Supreme Court Justice Stephen Breyer is currently on a tour to promote his new book, “The Authority of the Court and the Peril of Politics.” His thesis: The public misperceives the court’s role, and mistakenly attributes decision-making to desires of the president who appointed them.

In shorter takes, Clarence Thomas, now the senior justice, and Amy Coney Barrett, the newest, make the same argument: Politics stops following confirmation.

Methinks the justices protest too much.

At least since Bush v. Gore in 2000, when the Supreme Court twice interrupted the legal recounting of votes in Florida and awarded the presidency to George W. Bush, leaving the recount unfinished, it’s been hard to see the court as above, or even separate from politics.

The consequences of that unsigned 5-4 opinion, with all Republican-appointed justices in the majority, are still unfolding. Historical projections are speculative, but it’s impossible to see President Al Gore pursuing the “war on terror” as Bush did, or pretending global warming was no problem.

It’s ironic that, after former President Trump whisked three appointees through once then-Senate Majority Mitch McConnell scuttled the filibuster, it’s Democrats advocating “court packing.”

This recalls an ill-fated attempt by Franklin Roosevelt to add justices to “the nine” then beyond 70 years old. In theory, this could be done by one party – the number of justices, and the whole federal court apparatus, were created by Congress.
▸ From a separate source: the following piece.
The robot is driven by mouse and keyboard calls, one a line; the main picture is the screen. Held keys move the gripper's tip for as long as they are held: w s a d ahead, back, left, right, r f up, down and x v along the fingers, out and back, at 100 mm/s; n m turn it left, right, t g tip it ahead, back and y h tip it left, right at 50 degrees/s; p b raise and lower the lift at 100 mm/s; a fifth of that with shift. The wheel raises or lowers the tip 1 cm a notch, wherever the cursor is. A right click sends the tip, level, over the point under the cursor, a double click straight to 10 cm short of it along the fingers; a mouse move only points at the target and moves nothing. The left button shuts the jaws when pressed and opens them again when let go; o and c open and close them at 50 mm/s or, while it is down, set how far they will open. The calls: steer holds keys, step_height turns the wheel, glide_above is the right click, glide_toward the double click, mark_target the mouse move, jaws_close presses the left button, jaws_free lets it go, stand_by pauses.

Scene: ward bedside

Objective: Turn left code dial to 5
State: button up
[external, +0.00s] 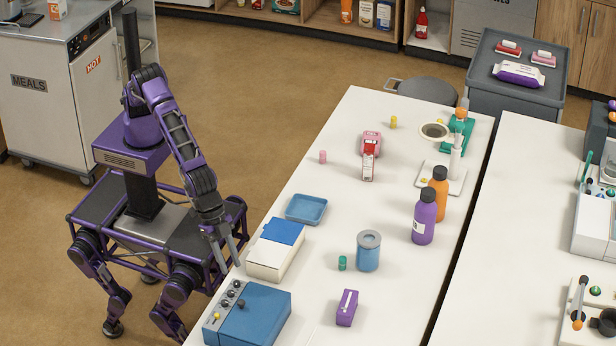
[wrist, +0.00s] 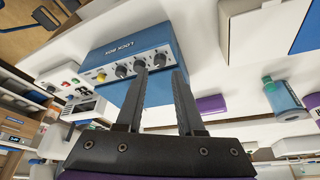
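A blue lock box (external: 257,318) stands at the near left corner of the white table. Its grey panel carries several dark dials and a yellow knob; in the wrist view the lock box (wrist: 130,50) appears upside down. The dial farthest from the yellow knob, the left code dial (wrist: 160,60), appears between my fingertips in that view, beyond them. My gripper (external: 230,266) is open and empty, just above the panel's end at the table edge; its two fingers (wrist: 161,73) are apart. The dial's number is too small to read. I cannot tell if the fingers touch it.
A white box with a blue top (external: 276,250) stands close beside the lock box and my gripper. A blue tray (external: 306,209), blue canister (external: 368,252), small green cylinder (external: 342,263) and purple box (external: 347,308) are farther along.

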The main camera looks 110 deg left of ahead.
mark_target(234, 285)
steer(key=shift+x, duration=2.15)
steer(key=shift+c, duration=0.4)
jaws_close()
In practice, it would be impossible, making the struggle over the Senate’s $3.5 trillion budget bill look like a walk in the park.

For federal courts are already thoroughly packed – by the Republicans, who’ve striven to protect business interests ever since Lewis Powell, who represented the U.S. Chamber of Commerce, was appointed by Richard Nixon. It’s been a major focus for every GOP administration since, and almost Trump’s sole object.
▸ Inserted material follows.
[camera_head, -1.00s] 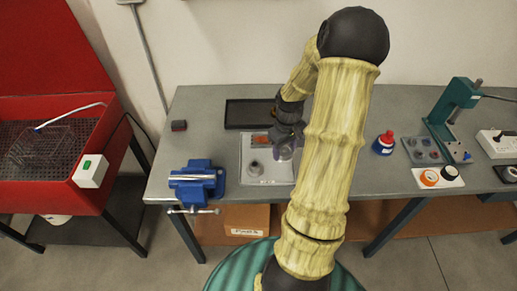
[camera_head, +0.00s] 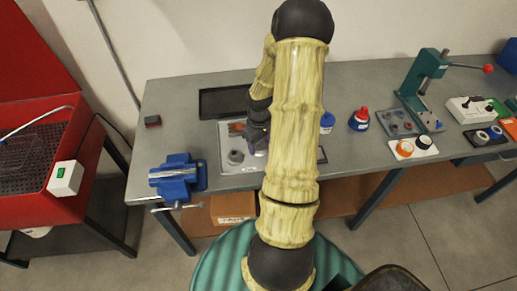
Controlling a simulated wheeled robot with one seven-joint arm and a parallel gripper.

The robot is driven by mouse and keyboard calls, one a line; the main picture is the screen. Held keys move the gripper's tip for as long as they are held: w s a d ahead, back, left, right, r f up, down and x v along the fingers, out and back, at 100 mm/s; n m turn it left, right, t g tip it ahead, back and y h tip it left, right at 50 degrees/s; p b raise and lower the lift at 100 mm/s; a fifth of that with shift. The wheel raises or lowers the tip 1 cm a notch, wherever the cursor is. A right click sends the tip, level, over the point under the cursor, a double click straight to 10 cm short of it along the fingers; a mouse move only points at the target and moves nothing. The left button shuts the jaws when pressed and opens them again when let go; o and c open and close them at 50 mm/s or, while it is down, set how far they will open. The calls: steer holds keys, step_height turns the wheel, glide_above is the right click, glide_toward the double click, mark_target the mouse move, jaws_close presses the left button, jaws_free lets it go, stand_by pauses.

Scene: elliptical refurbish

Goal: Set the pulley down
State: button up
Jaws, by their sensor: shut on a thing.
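My gripper (camera_head: 258,143) is at the end of my arm, low over the right part of a light grey tray (camera_head: 240,168) on the bench. My arm hides much of it, and the fingers are small and dark in the picture. It is shut on the pulley, but the pulley's shape cannot be made out there. A round grey part (camera_head: 235,157) sits in the tray to the left of my gripper. An orange-red item (camera_head: 236,128) lies at the tray's back. I cannot tell whether the held pulley touches the tray.
A blue vise (camera_head: 178,175) stands at the bench's front left. A black tray (camera_head: 222,103) lies behind the grey tray. Bottles with blue (camera_head: 327,122) and red (camera_head: 360,119) tops stand right of my arm. A green press (camera_head: 424,85) stands farther right.

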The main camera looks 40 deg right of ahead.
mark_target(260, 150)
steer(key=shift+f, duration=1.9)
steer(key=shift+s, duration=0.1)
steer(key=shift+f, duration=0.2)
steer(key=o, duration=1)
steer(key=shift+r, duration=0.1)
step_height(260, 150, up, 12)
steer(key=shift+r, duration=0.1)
Yet a seemingly lesser legal doctrine — women’s right to choose abortion — is the flashpoint of the current court. Trump claimed his appointees were committed to overturning Roe v. Wade, the sweeping 1973 decision that nullified the laws of 49 states and made abortion generally legal.
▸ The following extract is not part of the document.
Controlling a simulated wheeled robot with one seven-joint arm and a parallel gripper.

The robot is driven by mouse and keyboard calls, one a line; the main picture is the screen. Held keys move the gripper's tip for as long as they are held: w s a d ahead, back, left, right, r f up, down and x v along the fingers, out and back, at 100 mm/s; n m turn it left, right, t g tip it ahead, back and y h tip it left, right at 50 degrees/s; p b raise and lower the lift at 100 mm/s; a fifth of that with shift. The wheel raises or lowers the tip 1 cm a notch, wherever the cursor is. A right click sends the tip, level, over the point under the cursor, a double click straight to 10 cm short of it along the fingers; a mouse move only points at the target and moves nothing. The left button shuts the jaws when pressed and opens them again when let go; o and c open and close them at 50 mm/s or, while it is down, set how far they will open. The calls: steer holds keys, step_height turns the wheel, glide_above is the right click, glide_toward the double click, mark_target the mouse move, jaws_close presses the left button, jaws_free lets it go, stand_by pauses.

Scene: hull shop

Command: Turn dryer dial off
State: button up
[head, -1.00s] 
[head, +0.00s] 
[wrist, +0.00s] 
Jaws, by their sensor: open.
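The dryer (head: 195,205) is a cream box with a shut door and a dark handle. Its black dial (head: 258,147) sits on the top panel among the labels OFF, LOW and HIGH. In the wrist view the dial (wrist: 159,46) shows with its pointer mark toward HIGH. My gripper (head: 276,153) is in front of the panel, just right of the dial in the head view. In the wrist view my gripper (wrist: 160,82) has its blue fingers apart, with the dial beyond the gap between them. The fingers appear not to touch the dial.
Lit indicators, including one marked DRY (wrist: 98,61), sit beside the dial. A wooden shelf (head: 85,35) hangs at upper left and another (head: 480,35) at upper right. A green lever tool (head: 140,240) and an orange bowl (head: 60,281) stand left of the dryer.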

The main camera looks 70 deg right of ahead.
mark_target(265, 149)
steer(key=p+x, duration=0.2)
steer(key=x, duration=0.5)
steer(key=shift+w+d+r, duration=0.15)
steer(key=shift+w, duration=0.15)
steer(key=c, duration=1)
The court has chipped away ever since, and soon will hear arguments about a Mississippi law banning abortion after 15 weeks, which could upend Roe.

Now, the court has allowed to remain in effect an even more extreme law, from Texas, banning abortion at six weeks and removing the state from enforcement, theoretically evading Roe.

In another unsigned 5-4 opinion, the court declined to enjoin the law, but with Chief Justice John Roberts dissenting.

This puts pro-choice Republicans like Maine’s Sen. Susan Collins in a particular pickle. Despite fierce opposition back home, Collins voted to confirm Brett Kavanaugh, based on his private assurance he considered Roe “settled law.”

The Texas and Mississippi cases suggest the law is highly unsettled.

We may, in fact, be near a point where the court decisively overrules this 48-year-old precedent, which has been endangered for a long time.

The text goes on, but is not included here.